Witness the facsimile signature of the duly authorized officers of the Company.

 

By:

 

 

   

 

  Chief Executive Officer    

Chief Financial Officer


RANGE CAPITAL ACQUISITION CORP.

The Company will furnish without charge to each unitholder who so requests, a statement of the powers, designations, preferences, and relative, participating, optional, or other special rights of each class of equity or series thereof of the Company and the qualifications, limitations, or restrictions of such preferences and/or rights.

The following abbreviations, when used in the inscription on the face of this certificate, shall be construed as though they were written out in full according to applicable laws or regulations:

 

TEN COM –    as tenants in common    UNIF GIFT MIN ACT -       

 

   Custodian  

 

TEN ENT –    as tenants by the entireties       (Cust)        (Minor) 
JT TEN –    as joint tenants with right of survivorship      under Uniform Gifts to Minors
   and not as tenants in common    Act  

 

  
         (State)    

Additional abbreviations may also be used though not in the above list.

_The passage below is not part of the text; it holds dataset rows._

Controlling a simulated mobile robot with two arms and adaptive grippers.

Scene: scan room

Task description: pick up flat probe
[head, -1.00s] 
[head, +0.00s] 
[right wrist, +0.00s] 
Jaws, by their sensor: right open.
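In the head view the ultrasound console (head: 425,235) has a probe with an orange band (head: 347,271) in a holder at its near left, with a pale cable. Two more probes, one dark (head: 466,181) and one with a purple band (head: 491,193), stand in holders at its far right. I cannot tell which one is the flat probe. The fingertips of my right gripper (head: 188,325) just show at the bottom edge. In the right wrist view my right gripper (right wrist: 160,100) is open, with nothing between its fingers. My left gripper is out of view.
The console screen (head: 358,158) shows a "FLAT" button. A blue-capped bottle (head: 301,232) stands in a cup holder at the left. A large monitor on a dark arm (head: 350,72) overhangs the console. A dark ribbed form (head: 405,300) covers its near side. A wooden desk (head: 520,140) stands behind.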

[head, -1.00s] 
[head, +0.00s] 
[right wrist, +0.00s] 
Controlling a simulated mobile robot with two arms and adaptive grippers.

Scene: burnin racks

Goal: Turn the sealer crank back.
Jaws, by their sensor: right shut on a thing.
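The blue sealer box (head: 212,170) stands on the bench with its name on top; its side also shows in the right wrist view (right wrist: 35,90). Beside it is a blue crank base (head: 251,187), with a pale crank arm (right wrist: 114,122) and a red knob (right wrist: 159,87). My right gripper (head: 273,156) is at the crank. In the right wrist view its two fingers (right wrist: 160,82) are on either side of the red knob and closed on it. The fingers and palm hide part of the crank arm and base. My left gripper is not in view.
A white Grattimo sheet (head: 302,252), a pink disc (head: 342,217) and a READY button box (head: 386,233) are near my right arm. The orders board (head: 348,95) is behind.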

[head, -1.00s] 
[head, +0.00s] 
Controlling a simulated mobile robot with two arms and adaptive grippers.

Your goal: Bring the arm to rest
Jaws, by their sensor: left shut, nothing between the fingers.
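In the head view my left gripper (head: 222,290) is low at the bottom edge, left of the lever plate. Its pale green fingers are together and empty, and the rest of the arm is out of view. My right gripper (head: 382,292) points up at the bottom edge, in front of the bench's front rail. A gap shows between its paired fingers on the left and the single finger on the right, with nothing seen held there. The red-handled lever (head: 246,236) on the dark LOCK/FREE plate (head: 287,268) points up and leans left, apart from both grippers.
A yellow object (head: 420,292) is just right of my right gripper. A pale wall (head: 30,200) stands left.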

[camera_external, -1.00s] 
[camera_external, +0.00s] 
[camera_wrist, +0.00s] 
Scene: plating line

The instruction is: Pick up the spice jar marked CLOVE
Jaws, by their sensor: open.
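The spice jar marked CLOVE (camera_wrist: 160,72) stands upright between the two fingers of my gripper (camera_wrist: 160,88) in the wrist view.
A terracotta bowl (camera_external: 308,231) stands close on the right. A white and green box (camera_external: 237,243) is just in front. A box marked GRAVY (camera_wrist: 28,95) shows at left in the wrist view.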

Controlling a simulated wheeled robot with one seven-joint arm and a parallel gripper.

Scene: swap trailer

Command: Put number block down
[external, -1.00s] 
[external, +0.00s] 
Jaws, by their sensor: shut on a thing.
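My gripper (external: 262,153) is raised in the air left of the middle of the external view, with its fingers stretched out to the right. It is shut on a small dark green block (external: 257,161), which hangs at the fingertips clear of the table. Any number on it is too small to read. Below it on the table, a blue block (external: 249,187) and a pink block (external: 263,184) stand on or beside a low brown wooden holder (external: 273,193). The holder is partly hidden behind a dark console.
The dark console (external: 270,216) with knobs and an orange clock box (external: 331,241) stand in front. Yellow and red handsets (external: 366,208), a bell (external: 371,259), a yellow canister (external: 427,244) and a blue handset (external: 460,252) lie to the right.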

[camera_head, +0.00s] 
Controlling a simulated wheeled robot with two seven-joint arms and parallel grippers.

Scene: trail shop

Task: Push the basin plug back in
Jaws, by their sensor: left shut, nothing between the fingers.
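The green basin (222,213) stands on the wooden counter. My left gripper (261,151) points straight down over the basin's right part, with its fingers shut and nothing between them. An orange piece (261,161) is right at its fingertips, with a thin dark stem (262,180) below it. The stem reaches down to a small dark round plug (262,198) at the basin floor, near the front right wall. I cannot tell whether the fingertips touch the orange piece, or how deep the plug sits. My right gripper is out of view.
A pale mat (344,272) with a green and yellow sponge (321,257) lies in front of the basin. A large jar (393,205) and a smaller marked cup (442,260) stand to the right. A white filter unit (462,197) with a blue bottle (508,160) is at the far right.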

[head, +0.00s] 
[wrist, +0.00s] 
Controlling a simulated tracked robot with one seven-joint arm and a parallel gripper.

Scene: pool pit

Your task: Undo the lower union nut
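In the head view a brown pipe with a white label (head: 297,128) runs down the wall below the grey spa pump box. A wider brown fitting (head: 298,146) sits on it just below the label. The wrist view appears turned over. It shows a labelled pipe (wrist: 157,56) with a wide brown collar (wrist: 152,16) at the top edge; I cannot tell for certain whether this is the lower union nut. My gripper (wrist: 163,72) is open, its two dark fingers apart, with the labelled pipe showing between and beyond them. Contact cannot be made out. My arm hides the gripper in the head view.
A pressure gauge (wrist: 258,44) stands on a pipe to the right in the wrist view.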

For value received,                hereby sells, assigns, and transfers unto

PLEASE INSERT SOCIAL SECURITY OR OTHER

IDENTIFYING NUMBER OF ASSIGNEE

 

                  

 

(PLEASE PRINT OR TYPEWRITE NAME AND ADDRESS, INCLUDING ZIP CODE, OF ASSIGNEE)
 

 

 

 

 

 

Units represented by the within Certificate, and hereby irrevocably constitute and appoint
    Attorney

 

to transfer the said Units on the books of the within named Company with full power of substitution in the premises.

 

Dated      

 

 

Notice:

  

The signature to this assignment must correspond with the name as written upon the face of the certificate in every particular, without alteration or enlargement or any change whatever.

Signature(s) Guaranteed:

 

THE SIGNATURE(S) SHOULD BE GUARANTEED BY AN ELIGIBLE

GUARANTOR INSTITUTION

 

(BANKS, STOCKBROKERS, SAVINGS AND LOAN ASSOCIATIONS AND CREDIT UNIONS WITH

MEMBERSHIP IN AN APPROVED SIGNATURE GUARANTEE MEDALLION PROGRAM,

PURSUANT TO S.E.C. RULE 17Ad-15).


In each case, as more fully described in the Company’s final prospectus dated [●], 2024, the holder(s) of this certificate shall be entitled to receive a pro-rata portion of certain funds held in the trust account established in connection with the Company’s initial public offering only in the event that (i) the Company redeems the Ordinary Shares sold in its initial public offering and liquidates because it does not consummate an initial business combination within the period of time set forth in, or such later time as the shareholders of the Company may approve in accordance with, the Company’s Amended and Restated Memorandum and Articles of Association, as the same may be amended from time to time, (ii) the Company redeems the Ordinary Shares sold in its initial public offering in connection with a shareholder vote to amend the Company’s Amended and Restated Memorandum and Articles of Association that would affect the substance or timing of the Company’s obligation to provide for the redemption of Ordinary Shares in connection with an initial business combination or to redeem 100% of the Ordinary Shares if it does not consummate an initial business combination within the time period set forth therein (or such later time as the shareholders of the Company may approve), or (iii) if the holder(s) seek(s) to redeem for cash his, her or its respective Ordinary Shares included in the Units represented by this certificate in connection with a tender offer (or proxy solicitation, solely in the event the Company seeks shareholder approval of the proposed initial business combination) setting forth the details of a proposed initial business combination. In no other circumstances shall the holder(s) have any right or interest of any kind in or to the trust account.